I only worry about it at parties, though; people who come over at other times are those I know well, so I know they'd be watching their kids anyway. And I'm always happy to drag out the Legos or the Pooh books and to have a conversation with anyone who wants to, of any age.

Date: 2005-04-08 03:26 pm (UTC)
From: [identity profile] mrissa.livejournal.com
I think I'd be much more nervous about parties if we had a pool. So far, we've had the kind of parties where half the grown-ups in the room are keeping an eye on the toddlers at the same time, where the person who leaps up to catch the baby before he goes wandering off into the wilds of the laundry room is just as likely not to be his parent. But we really don't have anything like a pool in terms of worries.
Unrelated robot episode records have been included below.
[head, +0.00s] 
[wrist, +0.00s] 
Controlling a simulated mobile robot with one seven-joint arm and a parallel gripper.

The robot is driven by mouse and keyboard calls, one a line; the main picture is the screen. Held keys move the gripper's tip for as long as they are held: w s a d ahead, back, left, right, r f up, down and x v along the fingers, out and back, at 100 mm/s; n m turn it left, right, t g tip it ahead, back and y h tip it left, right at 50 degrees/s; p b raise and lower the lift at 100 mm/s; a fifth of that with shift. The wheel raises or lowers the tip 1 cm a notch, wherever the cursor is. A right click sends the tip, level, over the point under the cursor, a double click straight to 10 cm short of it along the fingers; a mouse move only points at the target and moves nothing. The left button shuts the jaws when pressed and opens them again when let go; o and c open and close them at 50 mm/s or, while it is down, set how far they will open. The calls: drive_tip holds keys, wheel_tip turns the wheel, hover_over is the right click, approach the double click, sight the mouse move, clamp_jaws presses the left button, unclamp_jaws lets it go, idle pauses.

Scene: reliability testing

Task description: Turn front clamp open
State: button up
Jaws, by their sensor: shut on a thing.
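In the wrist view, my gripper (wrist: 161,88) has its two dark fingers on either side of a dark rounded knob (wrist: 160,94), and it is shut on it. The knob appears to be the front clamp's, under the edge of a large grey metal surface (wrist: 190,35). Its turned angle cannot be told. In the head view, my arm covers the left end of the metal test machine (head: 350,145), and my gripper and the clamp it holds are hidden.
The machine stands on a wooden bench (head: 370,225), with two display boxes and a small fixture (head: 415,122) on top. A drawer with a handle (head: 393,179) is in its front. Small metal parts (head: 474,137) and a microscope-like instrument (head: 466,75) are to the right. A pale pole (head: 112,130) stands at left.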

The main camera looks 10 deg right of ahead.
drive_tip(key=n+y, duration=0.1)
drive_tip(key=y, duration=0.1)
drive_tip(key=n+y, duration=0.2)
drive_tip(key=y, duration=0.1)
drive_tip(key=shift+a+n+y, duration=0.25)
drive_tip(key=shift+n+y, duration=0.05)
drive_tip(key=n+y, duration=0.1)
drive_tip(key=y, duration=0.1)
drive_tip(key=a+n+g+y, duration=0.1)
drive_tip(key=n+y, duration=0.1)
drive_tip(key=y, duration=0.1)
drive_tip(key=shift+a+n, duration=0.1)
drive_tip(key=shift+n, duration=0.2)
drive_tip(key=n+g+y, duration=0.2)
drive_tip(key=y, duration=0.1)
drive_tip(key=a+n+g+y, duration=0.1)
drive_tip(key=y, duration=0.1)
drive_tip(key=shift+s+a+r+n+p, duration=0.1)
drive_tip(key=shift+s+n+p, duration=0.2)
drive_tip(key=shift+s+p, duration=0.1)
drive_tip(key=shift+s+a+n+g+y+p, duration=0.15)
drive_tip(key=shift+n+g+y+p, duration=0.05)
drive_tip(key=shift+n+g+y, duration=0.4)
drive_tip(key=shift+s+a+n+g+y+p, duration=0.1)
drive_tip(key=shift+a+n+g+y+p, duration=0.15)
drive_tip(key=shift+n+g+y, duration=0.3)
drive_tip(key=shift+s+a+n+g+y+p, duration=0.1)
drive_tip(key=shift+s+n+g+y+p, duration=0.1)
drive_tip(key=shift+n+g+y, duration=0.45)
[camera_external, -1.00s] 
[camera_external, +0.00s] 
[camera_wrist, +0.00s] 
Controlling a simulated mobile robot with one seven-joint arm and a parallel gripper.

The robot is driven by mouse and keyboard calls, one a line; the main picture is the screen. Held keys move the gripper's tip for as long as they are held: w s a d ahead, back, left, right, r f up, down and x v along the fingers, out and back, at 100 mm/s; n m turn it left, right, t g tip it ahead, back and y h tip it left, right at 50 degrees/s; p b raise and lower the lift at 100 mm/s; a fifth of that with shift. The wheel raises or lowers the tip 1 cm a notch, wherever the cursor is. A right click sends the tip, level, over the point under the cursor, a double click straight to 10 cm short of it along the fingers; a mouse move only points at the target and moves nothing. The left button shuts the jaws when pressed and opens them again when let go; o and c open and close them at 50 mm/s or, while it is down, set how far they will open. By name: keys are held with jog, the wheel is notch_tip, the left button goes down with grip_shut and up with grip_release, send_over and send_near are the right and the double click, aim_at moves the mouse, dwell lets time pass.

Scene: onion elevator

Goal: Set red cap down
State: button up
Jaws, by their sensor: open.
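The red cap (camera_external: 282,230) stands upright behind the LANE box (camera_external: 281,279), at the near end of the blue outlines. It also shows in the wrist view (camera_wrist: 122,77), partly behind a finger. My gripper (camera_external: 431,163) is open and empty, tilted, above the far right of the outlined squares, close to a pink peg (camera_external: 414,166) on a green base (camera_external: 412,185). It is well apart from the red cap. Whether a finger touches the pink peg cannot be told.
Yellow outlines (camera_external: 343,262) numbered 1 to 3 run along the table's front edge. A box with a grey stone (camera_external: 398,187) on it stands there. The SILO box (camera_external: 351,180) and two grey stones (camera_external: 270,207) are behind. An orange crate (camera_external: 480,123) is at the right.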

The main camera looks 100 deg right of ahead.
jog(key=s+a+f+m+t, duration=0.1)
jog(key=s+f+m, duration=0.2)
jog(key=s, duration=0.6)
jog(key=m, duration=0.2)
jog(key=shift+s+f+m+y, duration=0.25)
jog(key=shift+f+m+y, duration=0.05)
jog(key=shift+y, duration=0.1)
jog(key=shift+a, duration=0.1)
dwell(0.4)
Date: 2005-04-08 03:40 pm (UTC)
From: [identity profile] dichroic.livejournal.com
This being Arizona, pools are very common. Unfortunately, so are drownings. I've never heard of one at a party, though - they're almost always at someone's house, when there's only one adult present, or the adults are sleeping.

That commonness means that pools aren't a novelty to most kids here, though. They usually seem more interested in the rowing machine or (if very young) in the stairs, since the majority of houses here are single story. And there's usually at least one toddler insisting on seeing the kitty - who's usually hiding under the bed. (The other kitty comes out and then stalks off.)